**SHORT EXERCISE**
Quote exactly the lines spanning from the top of the data below to the line that contains "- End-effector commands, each", including both.

**INFORMATION SHOWN**

.....

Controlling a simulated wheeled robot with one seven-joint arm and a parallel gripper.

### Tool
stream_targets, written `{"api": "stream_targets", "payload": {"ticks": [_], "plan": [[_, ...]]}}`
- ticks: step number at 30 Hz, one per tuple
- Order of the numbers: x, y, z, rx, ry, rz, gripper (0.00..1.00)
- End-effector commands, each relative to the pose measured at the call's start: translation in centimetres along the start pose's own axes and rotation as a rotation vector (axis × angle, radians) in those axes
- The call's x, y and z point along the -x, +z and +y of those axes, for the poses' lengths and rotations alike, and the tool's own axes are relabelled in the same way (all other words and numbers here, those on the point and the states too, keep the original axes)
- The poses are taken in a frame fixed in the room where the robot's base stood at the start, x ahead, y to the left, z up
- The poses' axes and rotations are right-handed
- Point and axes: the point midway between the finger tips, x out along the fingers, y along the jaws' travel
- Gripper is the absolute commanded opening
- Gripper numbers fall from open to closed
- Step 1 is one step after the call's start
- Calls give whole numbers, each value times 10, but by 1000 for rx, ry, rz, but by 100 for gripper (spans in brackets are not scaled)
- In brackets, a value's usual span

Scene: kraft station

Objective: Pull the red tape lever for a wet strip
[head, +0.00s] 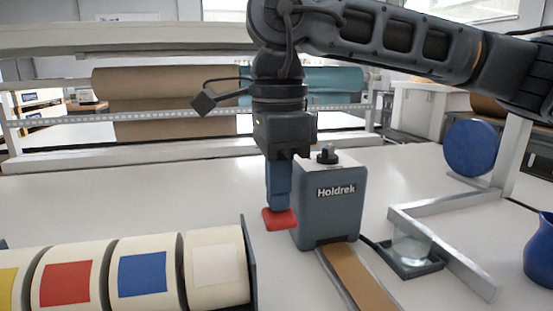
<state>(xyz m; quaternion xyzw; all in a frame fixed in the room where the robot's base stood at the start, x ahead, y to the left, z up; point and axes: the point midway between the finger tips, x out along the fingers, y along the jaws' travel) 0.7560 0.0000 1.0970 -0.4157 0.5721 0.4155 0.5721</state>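The tape dispenser (338,215), a blue-grey box marked "Holdrek" with a pale top and a dark knob, stands upright at the middle of the white table. A brown tape strip (362,283) lies in a metal channel at its front. The red lever (279,220) shows at the dispenser's left side, directly below my gripper (279,206). My gripper points straight down, and its blue finger overlaps the lever's top in this view. I see the fingers edge-on, so their gap is hidden. I cannot tell whether they grip the lever or only touch it.
Rolls with yellow, red, blue and white labels (142,274) lie in a rack at front left. A clear glass (411,247) stands on a dark tray right of the dispenser, beside a metal angle frame (445,255). A blue jug (541,255) is at far right.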

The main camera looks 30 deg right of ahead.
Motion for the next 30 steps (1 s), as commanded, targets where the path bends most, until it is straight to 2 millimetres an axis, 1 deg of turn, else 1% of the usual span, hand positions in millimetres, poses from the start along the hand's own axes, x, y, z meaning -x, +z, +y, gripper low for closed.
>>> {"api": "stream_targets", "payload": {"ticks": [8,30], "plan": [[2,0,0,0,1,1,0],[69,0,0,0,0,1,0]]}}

.....

**RESPONSE TO THIS EXERCISE**
Controlling a simulated wheeled robot with one seven-joint arm and a parallel gripper.

### Tool
stream_targets, written `{"api": "stream_targets", "payload": {"ticks": [_], "plan": [[_, ...]]}}`
- ticks: step number at 30 Hz, one per tuple
- Order of the numbers: x, y, z, rx, ry, rz, gripper (0.00..1.00)
- End-effector commands, each relative to the pose measured at the call's start: translation in centimetres along the start pose's own axes and rotation as a rotation vector (axis × angle, radians) in those axes

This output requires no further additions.